The ocean and sea life are bustling during the long polar night, a new study shows. A team of about 100 scientists has spent the past three winters cataloging the activity of underwater life in an icy fjord and its findings go against the common belief.

“We have basically assumed that when it is dark, there is no primary production and there is no activity. The system is just waiting for the light to return,” senior author Jorgen Berge, from The Arctic University of Norway and the University Centre on Svalbard, told BBC News.

Professor Berge’s team has nearly disproved the popular misconception. The team’s data shows that many species of underwater life were actively reproducing, feeding, growing, and hunting even during the long polar night.

Some of the activity even came from above. An unknown amount of seabirds stayed in the fjord area where Berge’s team was studying, despite the cold winter. These seabirds continued to hunt and find their prey. They were able to locate their preferred food even in the dark.

“We do not know how they are able to do this, and we do not know how common it is for seabirds to overwinter at these latitudes.

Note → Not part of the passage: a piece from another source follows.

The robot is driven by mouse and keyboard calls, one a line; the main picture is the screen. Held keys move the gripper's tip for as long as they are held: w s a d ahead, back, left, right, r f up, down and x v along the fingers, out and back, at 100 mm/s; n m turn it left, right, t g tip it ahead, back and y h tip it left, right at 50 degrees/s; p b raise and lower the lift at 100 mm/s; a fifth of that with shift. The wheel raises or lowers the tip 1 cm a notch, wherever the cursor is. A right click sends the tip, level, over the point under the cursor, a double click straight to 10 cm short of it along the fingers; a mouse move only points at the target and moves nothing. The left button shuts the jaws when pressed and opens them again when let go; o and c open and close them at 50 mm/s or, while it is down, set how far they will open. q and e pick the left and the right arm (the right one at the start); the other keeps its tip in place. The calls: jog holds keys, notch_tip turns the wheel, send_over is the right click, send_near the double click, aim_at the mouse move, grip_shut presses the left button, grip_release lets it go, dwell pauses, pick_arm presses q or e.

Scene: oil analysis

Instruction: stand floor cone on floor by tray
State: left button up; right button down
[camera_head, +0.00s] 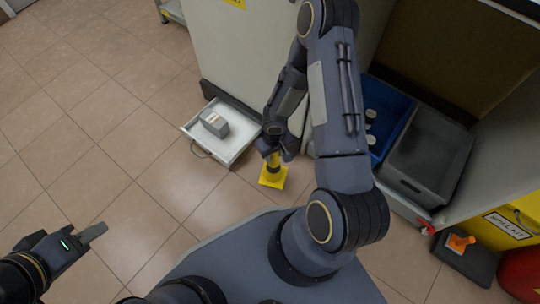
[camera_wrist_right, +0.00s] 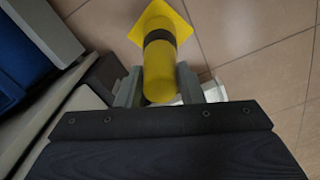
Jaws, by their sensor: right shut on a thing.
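The yellow floor cone (camera_head: 272,178) with a dark band is upright or nearly so beside the white tray (camera_head: 236,155), just right of its near corner. Its square base is close to the floor tiles; I cannot tell if it touches. My right gripper (camera_head: 272,149) is shut on the cone's upper part. In the right wrist view the cone (camera_wrist_right: 160,70) sits between the two fingers (camera_wrist_right: 159,88), base pointing away. My left gripper (camera_head: 93,233) is at the lower left, far from the cone; its finger opening is unclear.
A grey box (camera_head: 214,124) sits in the tray, against a pale cabinet (camera_head: 245,60). A blue bin (camera_head: 391,105) and a grey bin (camera_head: 430,150) stand to the right. A yellow spill kit (camera_head: 510,222) is at the far right. The left floor is clear.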

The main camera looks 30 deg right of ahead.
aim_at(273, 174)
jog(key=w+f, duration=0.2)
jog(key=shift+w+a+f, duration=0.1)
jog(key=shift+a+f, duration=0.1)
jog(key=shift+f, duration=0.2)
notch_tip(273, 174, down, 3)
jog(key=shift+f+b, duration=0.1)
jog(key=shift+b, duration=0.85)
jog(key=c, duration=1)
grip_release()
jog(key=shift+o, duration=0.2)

But we know that they do,” Berge said in a press release.

The study and research was inspired by a chance encounter while on a boat in the Svalbard fjord.

"Above us was a starry, winter night and below us were countless blue-green 'stars' in the deep…. The fact that so many organisms were producing light was a strong indication that the system was not in a resting mode,” Berge said. 

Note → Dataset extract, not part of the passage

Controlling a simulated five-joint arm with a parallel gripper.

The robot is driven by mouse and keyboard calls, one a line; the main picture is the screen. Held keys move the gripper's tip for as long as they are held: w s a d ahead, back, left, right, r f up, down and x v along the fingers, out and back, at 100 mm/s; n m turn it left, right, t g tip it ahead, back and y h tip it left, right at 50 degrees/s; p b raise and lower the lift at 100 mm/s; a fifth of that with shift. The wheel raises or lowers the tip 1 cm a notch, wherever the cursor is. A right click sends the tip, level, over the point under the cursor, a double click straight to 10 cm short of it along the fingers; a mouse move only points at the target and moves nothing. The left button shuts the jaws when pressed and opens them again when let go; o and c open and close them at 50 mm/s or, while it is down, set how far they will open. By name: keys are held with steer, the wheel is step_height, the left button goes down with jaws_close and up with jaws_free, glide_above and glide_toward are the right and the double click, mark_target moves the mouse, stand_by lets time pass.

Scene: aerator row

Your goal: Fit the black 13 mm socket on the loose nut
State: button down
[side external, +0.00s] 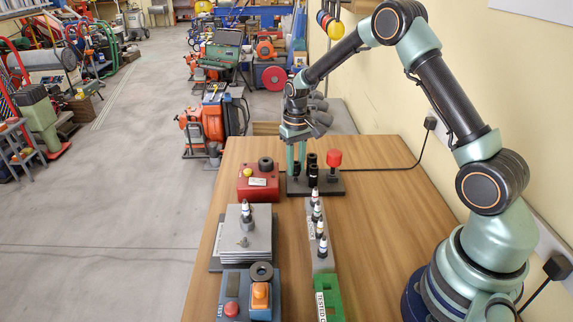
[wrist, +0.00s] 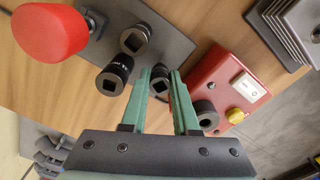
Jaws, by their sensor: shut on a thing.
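My gripper (wrist: 161,78) is shut on a black socket (wrist: 160,87), whose square drive hole faces the wrist camera. In the side view my gripper (side external: 296,168) points down at the black plate's left part and largely hides that socket. Two other black sockets, one (wrist: 135,40) and another (wrist: 114,76) with white lettering too small to read, stand on the black plate (wrist: 172,45). I cannot tell which socket is the 13 mm one. A grey rail (side external: 318,258) carries several pale-tipped fittings (side external: 316,212). I cannot tell which nut is loose.
A red knob (side external: 334,158) rises at the plate's right. A red box (side external: 258,189) with a yellow button and black ring stands left of the rail. Stacked grey plates (side external: 243,238), a blue-grey button box (side external: 249,302) and a green block (side external: 328,298) are nearer the camera.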

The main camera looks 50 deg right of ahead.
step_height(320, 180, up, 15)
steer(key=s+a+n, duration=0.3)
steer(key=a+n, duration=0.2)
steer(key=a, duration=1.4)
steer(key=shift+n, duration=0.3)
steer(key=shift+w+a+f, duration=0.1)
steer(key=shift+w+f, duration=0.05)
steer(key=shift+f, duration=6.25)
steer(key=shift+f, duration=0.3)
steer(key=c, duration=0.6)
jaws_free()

The team surveyed the variety of life in the fjord, the rates of reproduction, and the rates of respiration. All pointed to active underwater life.

The findings come at an interesting time, as climate change continues to grip the planet. It raises more questions of how animals will continue to adapt to a gradually warmer environment and whether the changes will affect winter patterns. 

“It turns out that the dark polar night is an important period for reproduction in a number of organisms, and, as such, it is probably more sensitive than other parts of the year," Berge said.